Note that the slurm jobs usually finished with a FAILED message and exit code 137, and I think this is likely due to improperly set parameters for the slurm job. Despite this FAILED message, the WGAN model has successfully finished training if you find the output files in the designated directory.
Generally, I advise scheduling slurm jobs manually to execute main.py until the best wgan model parameters (training iterations, learning rate, etc.) are found for a given dataset. Then, once the best model parameters have been found for a given dataset, use trainMultWgans.py to train multiple instances of that model. These models will each differ in their weight initializations.
This program can be used to cancel multiple slurm jobs.
This program copies all output files for all models trained by a call of trainMultWgans.py to ./WassersteinGAN in the user's home directory.

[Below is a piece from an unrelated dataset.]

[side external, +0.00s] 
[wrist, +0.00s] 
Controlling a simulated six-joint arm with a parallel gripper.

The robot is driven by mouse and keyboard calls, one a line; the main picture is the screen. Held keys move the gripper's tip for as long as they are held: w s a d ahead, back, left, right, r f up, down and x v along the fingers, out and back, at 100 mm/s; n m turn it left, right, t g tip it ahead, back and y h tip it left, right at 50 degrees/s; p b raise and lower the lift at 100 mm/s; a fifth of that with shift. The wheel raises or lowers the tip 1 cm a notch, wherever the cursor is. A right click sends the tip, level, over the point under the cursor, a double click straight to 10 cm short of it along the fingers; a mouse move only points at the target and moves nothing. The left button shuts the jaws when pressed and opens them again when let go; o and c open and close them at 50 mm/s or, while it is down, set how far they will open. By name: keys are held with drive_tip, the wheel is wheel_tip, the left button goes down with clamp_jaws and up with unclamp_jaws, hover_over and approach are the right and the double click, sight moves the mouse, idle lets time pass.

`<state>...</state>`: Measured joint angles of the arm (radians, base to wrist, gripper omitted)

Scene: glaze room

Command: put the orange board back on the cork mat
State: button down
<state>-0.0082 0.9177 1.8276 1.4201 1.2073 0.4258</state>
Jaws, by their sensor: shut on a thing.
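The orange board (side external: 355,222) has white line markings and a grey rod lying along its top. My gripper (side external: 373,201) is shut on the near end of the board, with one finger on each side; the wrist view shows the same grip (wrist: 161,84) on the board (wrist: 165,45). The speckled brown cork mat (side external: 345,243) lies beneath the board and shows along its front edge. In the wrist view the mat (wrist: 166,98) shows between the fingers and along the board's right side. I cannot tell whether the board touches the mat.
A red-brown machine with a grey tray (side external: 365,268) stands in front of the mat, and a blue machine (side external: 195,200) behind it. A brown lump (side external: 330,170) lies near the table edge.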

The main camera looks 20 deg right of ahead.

This notebook contains the code that generates "ASCII Art" meaning visual representations of the various behavioral learning models.
This notebook contains the code that performs all preprocessing to generate the data that will be used to recreate the Stop-And-Frisk Hierarchical Models.
This notebook contains code that for the behavioral learning data visualizes fake samples from the generator, visualizes critic score distributions for all real and fake sample sets, uses Platt Scaling on the critic scores of real and fake sample sets, and visualizes filters for the critic. Though I have written this code both for the convolutional architecture WGAN (referred to in the notebook as dcgan) and for the ordinary feed forward network WGAN (referred to in the notebook as MLP), only the results for the dcgan variation are reliable at this point since the MLP variant still needs to have its structure and hyperparameters tuned. The dcgan variant is not perfectly tuned however it does a reasonably well job of learning the behavioral learning dataset.
This notebook calculates the wins matrix that is later used for the generative ability model and also visualizes the average win percentage for each hierarchical model across multiple WGANs.
Contains all hierarchical models for the behavioral learning data and Stop-and-Frisk data as well. Note that the first two behavioral learning models were proposed in the Andrew Gelman and Jennifer Hill textbook, Data Analysis Using Regression and Multilevel/Hierarchical Models while the three Stop-and-Frisk models were taken from the Gelman, Fagan and Kiss paper, An Analysis of the New York City Police Department's "Stop-and-Frisk" Policy in the Context of Claims of Racial Bias.
Reads in the produced wins matrix produced by Scoring.ipynb and runs the generative ability model.
Regarding the data for the Stop-and-Frisk models, we calculate the number of stops and arrests using records of stops from the NYPD's Stop, Question, and Frisk Database. In this case, we calculate the number of stops by precinct and race in the 15 month period from January 2015 through March 2016 as well as the number of arrests in 2014. As in the Gelman paper, we consider the three races of White, Hispanic, and Black in considering stops and arrests. The Stop, Question and Frisk Database classifies stopped individuals as either White-Hispanic or Black-Hispanic, so we consider White-Hispanic individuals as "Hispanic" and Black-Hispanic individuals as "Black" for this data. The paper separately considers stops and arrests for violent, property, drug, and weapon crimes so we separately process stops and arrests for each type of crime.
The analysis in the Gelman paper also requires the White, Hispanic, and Black populations in each precinct for some models. To produce this data, we first downloaded the NYPD police precinct boundaries from the NYC Open Data Portal. We then used the census block group boundaries from Simply Analytics and used the spatial join function to create relationship between NYC Police precincts boundaries and census block groups. Finally, the Hispanic 2017 block group level data of NYC from the American Community Survey 2013-2017 (5-years estimate) which we accessed from Social Explorer was joined to the spatial join data to calculate the populations by precinct and ethnic group. This data is stored in NYC_BlockGroups_Police_Precincts_Hispanic_Pop.csv.
The processed data is stored in multiple output files. In stop_and_frisk_data_by_precinct.csv, we have for each precinct all calculated stops and arrests for all four types of crimes as well as the populations by demographic. Then, for each type of crime, we have a .csv file for the number of arrests in the previous year as well as the number of stops in the 15 month period by precinct and race. These files respectively have the format of 2014_arrests_*crime type*.csv and 20152016_stops_*crime type*.csv.
The behavioral learning experiment data stored in ./data/dogs.dat is provided through the Andrew Gelman and Jennifer Hill textbook, Data Analysis Using Regression and Multilevel/Hierarchical Models. We then converted this data into a more amenable form which is stored in behavioral.csv.